Prevost became superior general of the Augustinian order in 2001. Having spent much of his ecclesiastical ministry as a missionary, the priest became a bishop in 2015.
In November 2020, Pope Francis named Prevost a member of the Vatican’s Congregation for Bishops, a move that surprised many Church watchers, given that Prevost is neither a cardinal nor even a metropolitan archbishop.
In an unusual twist, Prevost is not the only member of the Congregation for Bishops to permit a priest accused of sexually abusing a minor to reside at the same Augustinian house in Chicago. In 2018, Cardinal Blase Cupich, also a member of the congregation, apologized for allowing a different priest accused of sexual abuse to live in the very same house, apparently, Cupich said, because of a miscommunication.
Fr. Richard McGrath, OSA, moved into the Augustinian’s friary after he was accused in 2017 of possessing child pornography on his cell phone. But while McGrath refused to turn over his cell phone to authorities, police began investigating him for sexually abusing a high school student in the 1990s.
When it surfaced in September 2018 that McGrath was living in such close proximity to a Catholic elementary school, Cupich sent a letter of apology to the St. Thomas the Apostle parish and school communities, and said the priest would move immediately.
The cardinal said his office had not known that McGrath was under investigation for child abuse when it was notified he had moved to the friary. Had Cupich been fully aware of the situation, he said “we would not have permitted him to live there.”
Cupich acknowledged that a priest accused of child abuse should not be living in such close proximity to a Catholic school. “The safety of your children is our highest priority,” the cardinal said, “I apologize for the distress this situation has caused.”
Cardinal Cupich, who became Chicago’s archbishop in 2014, was appointed to the Congregation for Bishops in 2016.
Cupich has faced criticism for 2018 revelations that when he was bishop of Spokane, Washington, he did not object or issue warning about seven priests accused of sexual abuse who lived on the campus of Gonzaga University. The cardinal’s apology for McGrath’s residence at the Chicago friary came after the 2018 Pennsylvania grand jury report and Theodore McCarrick revelations, both of which heightened sensitivities concerning episcopal responses to sexually abusive priests.
Another American recently appointed to the congregation is Cardinal Joseph Tobin, Archbishop of Newark.

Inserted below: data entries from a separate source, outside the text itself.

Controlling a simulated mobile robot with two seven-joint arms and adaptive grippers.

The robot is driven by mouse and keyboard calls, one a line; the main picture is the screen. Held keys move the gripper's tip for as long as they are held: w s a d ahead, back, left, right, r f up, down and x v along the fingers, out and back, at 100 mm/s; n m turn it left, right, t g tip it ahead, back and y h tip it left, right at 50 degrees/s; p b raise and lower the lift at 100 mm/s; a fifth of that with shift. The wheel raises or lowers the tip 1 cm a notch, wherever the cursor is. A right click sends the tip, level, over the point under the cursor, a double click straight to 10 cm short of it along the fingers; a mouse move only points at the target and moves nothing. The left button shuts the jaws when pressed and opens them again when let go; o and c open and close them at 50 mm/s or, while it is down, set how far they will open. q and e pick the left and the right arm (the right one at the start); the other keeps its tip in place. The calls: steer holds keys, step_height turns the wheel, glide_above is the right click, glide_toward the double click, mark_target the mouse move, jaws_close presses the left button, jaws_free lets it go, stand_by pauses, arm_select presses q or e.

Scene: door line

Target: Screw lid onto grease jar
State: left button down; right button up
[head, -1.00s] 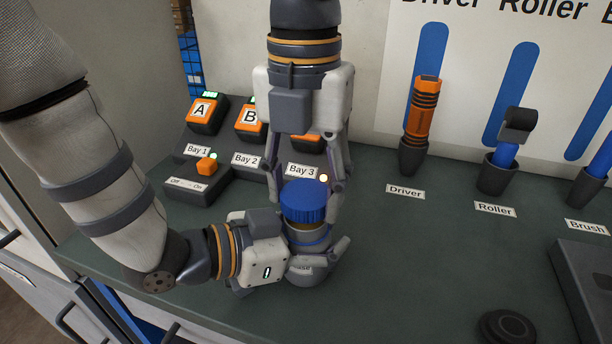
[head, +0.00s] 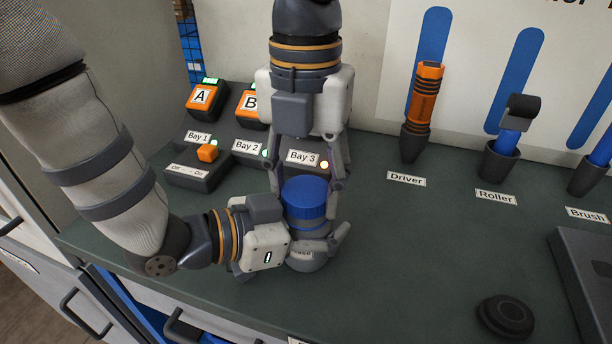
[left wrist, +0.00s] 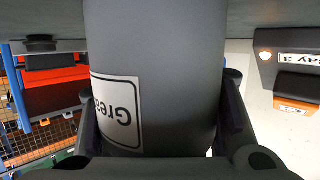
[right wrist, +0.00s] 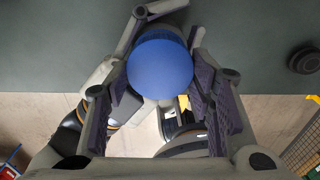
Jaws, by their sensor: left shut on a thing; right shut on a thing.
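The grey grease jar (head: 308,264) stands upright on the dark green bench, and its label shows in part. In the left wrist view the jar (left wrist: 155,50) fills the middle between the fingers. My left gripper (head: 314,243) comes in from the left and is shut around the jar. The ribbed blue lid (head: 304,198) sits level on top of the jar, with no clear gap between them. My right gripper (head: 307,183) points down from above and is shut on the lid. The right wrist view shows the lid (right wrist: 160,65) between its fingers; how far the thread is engaged is hidden.
Behind stand orange chargers A (head: 203,96) and B (head: 250,105) and a switch box (head: 196,172). The driver (head: 424,95), roller (head: 507,140) and brush (head: 598,155) stand in holders to the right. A dark round puck (head: 506,316) lies front right. The bench between is clear.

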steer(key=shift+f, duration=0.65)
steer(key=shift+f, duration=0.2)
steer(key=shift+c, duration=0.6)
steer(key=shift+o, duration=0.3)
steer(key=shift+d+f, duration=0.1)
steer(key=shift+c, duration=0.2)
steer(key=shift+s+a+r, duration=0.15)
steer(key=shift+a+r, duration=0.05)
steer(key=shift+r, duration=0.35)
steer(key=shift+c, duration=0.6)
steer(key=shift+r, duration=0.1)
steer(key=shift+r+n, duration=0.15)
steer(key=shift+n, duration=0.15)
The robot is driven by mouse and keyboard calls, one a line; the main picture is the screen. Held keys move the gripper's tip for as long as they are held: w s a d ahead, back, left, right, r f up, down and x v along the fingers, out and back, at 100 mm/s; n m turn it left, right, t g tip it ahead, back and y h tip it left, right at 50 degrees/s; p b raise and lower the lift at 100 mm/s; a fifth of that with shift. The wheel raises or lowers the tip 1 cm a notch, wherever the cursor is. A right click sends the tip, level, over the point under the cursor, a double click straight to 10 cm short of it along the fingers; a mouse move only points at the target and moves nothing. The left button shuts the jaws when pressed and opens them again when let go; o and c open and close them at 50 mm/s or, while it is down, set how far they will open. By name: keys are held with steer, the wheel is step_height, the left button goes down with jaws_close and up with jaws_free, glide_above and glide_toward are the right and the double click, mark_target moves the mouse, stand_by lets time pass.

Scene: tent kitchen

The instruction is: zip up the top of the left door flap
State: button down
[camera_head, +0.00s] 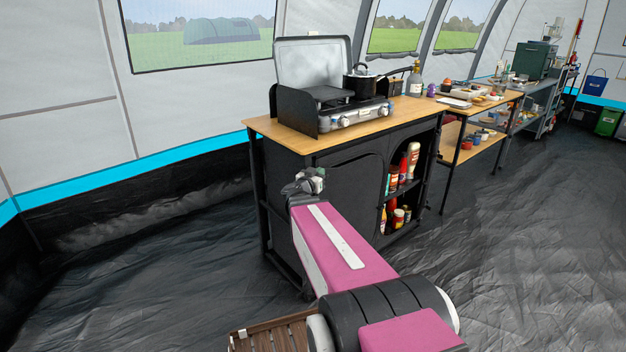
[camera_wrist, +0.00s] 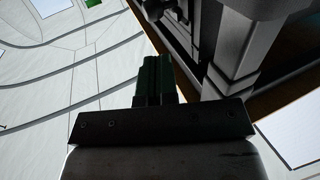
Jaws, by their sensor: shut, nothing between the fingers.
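The black fabric cabinet (camera_head: 281,195) stands under a wooden top. Its left door flap (camera_head: 352,190) hangs flat in the front, with a curved seam along the top and right. The zip pull is too small to make out. My gripper (camera_head: 312,180) is in front of the cabinet's left part, near the flap's upper left; I cannot tell whether it touches. My arm hides the flap's lower left. In the wrist view my gripper's dark green fingers (camera_wrist: 155,78) are together and hold nothing. The flap cannot be made out there.
A camping stove (camera_head: 345,115) with a dark pot (camera_head: 360,82) stands on the cabinet top. The cabinet's right opening shows shelves with several bottles (camera_head: 412,160). A wooden table (camera_head: 478,105) and a shelf unit stand farther right. The black groundsheet (camera_head: 520,230) is clear at right.

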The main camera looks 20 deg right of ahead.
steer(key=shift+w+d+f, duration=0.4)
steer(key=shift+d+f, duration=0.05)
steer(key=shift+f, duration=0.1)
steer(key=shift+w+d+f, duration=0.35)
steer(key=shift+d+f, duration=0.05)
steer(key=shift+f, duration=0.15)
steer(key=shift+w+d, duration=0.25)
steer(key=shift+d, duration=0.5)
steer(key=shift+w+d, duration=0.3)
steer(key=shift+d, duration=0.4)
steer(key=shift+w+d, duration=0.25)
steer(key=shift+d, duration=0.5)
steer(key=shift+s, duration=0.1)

The Newark archdiocese was led from 1986 until 2000 by the now disgraced former cardinal McCarrick. Tobin has declined to release results of an internal investigation into McCarrick’s long-time sexual abuse of seminarians, young priests, and minors, citing an ongoing investigation by New Jersey’s attorney general. The cardinal has also declined to release records of archdiocesan funds controlled by McCarrick, which are thought likely to give indication of the ecclesiastical officials who might have protected the former cardinal.
Since 2019, the Congregation for Bishops has been charged with the oversight of investigations governed by Vos estis lux mundi, a set of policies from Pope Francis on investigating bishops alleged to have failed to properly handle clerical sexual abuse cases. The congregation has been criticized by some victims’ advocates, who say that bishop members of the congregation are not sufficiently distant from the kinds of cases they are charged with reviewing.